Вторая вещь — что к плененным заложникам, туржиманам чужой земли, всегда следует приставлять особую охрану, надзирая за ними с великою осмотрительностью. И зло, кое от [недостатка] сего произошло, является очевидным.
Третья — что когда какой-либо враг переходит на сторону полководца, то [последний] не должен ему доверять, но ему следует остерегаться со всем тщанием, почитая его приход за подозрительный, до той поры, когда будет одержана полная победа. Ибо чрез подобное, пишет Тит Ливий в книге о второй [Пунической] войне, была проиграна битва при Каннах, и сие вышло оттого, что римляне не пожелали остеречься насчет врагов, что перешли к ним[246].
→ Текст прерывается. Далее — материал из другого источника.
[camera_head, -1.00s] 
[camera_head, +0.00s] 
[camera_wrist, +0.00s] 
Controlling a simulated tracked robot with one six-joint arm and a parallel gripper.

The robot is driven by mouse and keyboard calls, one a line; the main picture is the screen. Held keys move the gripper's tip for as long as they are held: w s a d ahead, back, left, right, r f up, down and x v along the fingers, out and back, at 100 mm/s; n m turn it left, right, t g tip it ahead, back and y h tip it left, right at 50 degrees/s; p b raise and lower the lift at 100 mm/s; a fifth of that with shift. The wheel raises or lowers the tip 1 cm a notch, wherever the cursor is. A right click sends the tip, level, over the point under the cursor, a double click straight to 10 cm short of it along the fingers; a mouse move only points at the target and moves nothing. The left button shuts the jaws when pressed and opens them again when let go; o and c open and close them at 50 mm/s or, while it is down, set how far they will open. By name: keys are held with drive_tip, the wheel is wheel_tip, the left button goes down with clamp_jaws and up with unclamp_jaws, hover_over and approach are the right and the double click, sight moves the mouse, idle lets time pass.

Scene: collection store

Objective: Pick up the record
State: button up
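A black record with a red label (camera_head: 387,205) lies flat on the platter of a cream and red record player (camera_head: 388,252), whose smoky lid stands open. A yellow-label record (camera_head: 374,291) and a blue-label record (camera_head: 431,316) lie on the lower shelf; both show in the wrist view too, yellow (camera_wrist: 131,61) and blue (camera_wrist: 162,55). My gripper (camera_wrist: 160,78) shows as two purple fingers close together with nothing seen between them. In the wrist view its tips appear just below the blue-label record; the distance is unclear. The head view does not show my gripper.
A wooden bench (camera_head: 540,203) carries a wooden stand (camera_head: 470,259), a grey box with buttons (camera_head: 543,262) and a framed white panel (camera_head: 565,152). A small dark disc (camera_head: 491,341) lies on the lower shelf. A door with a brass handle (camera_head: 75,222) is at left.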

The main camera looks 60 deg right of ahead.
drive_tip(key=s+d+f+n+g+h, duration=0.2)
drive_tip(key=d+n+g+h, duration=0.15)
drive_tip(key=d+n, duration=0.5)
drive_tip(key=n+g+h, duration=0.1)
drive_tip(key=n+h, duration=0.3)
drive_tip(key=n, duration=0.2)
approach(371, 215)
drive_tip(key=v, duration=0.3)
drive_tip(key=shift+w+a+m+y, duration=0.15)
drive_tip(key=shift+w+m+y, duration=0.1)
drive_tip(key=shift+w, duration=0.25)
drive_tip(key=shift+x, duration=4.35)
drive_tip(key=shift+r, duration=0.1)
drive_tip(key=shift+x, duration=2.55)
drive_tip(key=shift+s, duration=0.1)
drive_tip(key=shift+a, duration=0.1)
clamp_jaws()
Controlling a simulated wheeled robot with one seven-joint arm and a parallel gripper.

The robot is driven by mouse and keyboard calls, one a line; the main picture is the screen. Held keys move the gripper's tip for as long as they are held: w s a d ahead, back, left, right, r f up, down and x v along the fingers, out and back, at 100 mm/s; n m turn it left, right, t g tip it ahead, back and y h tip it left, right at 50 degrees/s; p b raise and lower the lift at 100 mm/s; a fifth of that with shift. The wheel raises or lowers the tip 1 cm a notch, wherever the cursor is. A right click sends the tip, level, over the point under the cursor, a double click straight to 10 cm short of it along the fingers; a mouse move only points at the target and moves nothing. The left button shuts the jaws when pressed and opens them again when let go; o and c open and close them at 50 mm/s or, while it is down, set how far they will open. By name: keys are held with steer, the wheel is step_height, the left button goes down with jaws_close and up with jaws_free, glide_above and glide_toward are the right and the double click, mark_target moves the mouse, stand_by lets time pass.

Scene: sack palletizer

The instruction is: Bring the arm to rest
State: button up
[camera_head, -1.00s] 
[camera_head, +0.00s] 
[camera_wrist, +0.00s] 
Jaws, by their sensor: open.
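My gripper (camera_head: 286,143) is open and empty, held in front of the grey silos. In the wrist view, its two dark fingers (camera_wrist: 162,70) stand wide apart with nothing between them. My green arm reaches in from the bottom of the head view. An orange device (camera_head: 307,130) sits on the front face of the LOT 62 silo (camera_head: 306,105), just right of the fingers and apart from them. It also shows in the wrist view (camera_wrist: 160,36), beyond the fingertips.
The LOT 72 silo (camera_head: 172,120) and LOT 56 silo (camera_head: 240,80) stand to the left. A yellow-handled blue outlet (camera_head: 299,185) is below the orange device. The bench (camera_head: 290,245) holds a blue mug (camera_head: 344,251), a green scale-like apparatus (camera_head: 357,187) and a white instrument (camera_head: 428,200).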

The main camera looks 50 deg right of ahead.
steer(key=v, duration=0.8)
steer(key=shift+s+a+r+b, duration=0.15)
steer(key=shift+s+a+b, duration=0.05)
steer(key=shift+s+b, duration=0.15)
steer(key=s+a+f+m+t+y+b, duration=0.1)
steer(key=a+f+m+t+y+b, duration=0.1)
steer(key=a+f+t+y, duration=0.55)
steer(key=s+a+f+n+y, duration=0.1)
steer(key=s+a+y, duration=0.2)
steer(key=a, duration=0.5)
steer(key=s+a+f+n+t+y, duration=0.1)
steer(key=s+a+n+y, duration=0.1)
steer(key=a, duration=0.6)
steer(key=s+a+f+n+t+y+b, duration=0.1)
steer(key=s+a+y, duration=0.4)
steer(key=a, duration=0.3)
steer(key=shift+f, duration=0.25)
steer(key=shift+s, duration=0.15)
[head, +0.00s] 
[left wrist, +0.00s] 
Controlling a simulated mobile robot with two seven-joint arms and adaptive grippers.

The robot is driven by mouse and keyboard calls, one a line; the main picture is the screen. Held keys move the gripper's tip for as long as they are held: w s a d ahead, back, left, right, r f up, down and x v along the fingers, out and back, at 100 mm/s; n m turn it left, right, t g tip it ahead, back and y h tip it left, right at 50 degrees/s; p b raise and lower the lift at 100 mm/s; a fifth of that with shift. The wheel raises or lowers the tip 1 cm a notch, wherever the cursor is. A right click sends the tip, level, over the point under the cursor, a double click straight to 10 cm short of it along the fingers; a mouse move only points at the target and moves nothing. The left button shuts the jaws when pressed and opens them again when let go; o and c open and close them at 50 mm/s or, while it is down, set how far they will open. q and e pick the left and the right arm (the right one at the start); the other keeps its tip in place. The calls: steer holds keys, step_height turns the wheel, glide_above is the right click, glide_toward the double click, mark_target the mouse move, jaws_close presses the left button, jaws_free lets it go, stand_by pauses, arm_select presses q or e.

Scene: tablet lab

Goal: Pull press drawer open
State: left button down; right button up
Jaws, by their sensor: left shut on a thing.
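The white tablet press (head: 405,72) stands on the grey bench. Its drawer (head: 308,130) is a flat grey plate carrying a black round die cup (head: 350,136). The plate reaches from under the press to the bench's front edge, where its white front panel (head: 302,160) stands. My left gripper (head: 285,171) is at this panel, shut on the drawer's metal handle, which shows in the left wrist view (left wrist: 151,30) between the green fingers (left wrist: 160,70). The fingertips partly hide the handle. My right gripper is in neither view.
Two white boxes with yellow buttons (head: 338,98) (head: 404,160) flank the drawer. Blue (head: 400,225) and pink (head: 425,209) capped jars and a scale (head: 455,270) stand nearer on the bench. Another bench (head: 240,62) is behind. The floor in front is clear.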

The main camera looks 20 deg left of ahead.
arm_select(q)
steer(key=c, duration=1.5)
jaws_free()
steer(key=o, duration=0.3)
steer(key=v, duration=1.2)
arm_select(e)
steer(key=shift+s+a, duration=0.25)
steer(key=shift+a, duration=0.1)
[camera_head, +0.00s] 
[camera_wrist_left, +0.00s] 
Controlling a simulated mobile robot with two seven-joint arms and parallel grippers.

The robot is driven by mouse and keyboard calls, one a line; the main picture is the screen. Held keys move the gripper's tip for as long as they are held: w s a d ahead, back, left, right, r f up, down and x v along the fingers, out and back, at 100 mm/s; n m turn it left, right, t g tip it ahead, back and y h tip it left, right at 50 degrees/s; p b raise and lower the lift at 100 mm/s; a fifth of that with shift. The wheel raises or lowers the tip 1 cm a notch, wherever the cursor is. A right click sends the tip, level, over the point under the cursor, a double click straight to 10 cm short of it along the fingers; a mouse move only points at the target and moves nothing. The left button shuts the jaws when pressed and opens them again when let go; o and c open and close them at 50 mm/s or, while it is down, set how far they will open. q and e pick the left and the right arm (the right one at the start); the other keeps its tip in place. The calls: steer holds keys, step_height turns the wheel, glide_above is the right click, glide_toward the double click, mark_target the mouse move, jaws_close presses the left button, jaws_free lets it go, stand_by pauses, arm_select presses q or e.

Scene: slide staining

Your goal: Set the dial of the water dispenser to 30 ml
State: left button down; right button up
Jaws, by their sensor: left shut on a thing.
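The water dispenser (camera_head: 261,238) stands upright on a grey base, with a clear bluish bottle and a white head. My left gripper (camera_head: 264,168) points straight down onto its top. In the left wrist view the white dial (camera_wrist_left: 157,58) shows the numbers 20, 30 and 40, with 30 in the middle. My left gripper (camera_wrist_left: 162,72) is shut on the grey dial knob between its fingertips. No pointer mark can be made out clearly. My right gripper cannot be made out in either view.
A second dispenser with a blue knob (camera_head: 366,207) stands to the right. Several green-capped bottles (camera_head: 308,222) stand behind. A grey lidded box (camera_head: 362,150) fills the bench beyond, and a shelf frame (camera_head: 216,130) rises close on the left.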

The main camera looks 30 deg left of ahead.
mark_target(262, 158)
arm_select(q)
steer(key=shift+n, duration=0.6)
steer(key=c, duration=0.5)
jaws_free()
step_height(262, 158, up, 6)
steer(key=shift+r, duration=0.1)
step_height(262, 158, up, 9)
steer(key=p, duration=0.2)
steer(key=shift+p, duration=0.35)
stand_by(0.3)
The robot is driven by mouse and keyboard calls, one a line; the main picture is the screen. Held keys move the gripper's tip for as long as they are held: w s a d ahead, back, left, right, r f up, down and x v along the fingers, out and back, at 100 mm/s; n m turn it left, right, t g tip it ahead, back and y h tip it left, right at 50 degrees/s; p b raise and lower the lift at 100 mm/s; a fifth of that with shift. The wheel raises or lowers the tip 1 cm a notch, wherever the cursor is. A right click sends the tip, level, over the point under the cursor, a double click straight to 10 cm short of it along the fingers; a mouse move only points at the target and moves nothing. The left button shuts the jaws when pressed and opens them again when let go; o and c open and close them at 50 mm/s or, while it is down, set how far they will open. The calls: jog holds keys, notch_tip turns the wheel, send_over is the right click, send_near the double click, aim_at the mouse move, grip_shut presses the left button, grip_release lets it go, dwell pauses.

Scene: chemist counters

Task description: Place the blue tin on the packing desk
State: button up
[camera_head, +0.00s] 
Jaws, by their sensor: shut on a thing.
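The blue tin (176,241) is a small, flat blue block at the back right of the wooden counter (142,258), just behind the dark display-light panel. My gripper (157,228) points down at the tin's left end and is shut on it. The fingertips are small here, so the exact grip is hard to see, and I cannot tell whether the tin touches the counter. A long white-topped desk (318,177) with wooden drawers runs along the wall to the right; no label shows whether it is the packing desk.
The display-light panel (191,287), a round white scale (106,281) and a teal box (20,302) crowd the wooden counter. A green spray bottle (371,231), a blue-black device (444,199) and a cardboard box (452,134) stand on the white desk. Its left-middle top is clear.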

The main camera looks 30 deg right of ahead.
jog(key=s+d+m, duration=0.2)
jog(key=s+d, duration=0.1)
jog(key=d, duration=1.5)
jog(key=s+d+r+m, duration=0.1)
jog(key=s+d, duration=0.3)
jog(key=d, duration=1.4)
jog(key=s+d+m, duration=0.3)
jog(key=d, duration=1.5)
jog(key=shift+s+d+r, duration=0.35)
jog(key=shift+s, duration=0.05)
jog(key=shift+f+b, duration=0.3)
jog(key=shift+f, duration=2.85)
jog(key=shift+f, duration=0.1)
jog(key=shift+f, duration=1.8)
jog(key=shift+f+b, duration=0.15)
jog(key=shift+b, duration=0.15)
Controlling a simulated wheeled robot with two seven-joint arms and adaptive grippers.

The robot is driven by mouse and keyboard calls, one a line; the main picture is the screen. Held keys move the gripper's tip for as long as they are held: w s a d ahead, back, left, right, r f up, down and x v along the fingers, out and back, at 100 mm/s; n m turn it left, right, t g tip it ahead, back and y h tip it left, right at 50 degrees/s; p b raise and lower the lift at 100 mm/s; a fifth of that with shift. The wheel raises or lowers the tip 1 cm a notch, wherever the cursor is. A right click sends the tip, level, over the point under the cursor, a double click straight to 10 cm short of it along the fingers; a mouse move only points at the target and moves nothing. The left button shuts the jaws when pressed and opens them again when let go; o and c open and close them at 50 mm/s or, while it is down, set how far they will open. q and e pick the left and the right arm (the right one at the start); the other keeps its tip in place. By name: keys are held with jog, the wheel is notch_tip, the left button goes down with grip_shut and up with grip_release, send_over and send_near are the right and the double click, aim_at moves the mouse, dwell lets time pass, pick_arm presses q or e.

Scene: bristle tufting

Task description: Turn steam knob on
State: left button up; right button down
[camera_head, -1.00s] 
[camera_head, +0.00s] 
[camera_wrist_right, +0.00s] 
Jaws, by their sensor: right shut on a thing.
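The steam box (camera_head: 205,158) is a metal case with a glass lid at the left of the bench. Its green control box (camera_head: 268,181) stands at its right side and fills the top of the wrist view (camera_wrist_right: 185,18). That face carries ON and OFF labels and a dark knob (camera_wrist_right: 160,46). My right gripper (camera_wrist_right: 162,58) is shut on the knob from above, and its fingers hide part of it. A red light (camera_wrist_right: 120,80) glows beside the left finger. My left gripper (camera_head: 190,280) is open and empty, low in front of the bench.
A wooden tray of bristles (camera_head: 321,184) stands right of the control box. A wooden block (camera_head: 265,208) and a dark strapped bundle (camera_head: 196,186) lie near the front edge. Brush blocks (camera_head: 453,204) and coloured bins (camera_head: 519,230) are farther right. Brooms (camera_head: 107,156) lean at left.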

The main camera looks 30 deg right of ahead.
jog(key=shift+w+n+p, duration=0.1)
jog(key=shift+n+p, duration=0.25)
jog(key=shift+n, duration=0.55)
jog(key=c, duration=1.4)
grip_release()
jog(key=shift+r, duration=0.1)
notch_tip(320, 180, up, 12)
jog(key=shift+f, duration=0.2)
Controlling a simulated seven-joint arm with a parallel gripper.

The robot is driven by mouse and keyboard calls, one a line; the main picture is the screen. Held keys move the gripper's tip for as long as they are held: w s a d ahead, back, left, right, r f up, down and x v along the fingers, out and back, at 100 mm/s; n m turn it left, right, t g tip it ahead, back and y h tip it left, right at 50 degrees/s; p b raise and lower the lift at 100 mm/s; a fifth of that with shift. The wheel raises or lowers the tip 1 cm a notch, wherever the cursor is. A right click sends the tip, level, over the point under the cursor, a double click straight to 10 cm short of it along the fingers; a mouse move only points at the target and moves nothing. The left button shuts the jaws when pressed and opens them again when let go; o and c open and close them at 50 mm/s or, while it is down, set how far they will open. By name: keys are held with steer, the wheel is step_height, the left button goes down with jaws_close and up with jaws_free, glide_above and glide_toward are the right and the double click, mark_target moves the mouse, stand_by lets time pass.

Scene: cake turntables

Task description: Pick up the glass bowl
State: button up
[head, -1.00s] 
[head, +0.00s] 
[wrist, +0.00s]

Четвертая — что мы должны доверять суждению тех, кто находится в нашей компании и дает нам полезные советы, ибо сказано в Святом Писании, что успех будет там, где вершится множество совещаний. И посему мудрец предупреждает всех о том, чтобы внимали совету, в книге мудрости, где говорит (Екклесиаст, гл. шестая): «Внемли, сын, и всегда принимай совет, ибо все мудрецы творят дела свои с советом». И посему говорит Сенека в своем трактате о добродетелях, что всякий правитель — будь он князем или же полководцем князя, — должен благоразумно принимать совет по поводу дел, что ему предстоит вершить. «И все вещи, что могут случиться, все их изучи в сердце своем и на все взгляни. И да не будет для тебя ничего внезапного, но пусть все будет весьма тщательно предусмотрено (proviuda). Ибо мудрец никогда не говорит: я не помышлял, чтобы сие случилось. И сие потому что не сомневается, но выжидает; не подозрителен, но всегда внимателен к сути каждой вещи, ибо, когда зрит начало, всегда должен быть внимателен к исходу и концу дела»[247].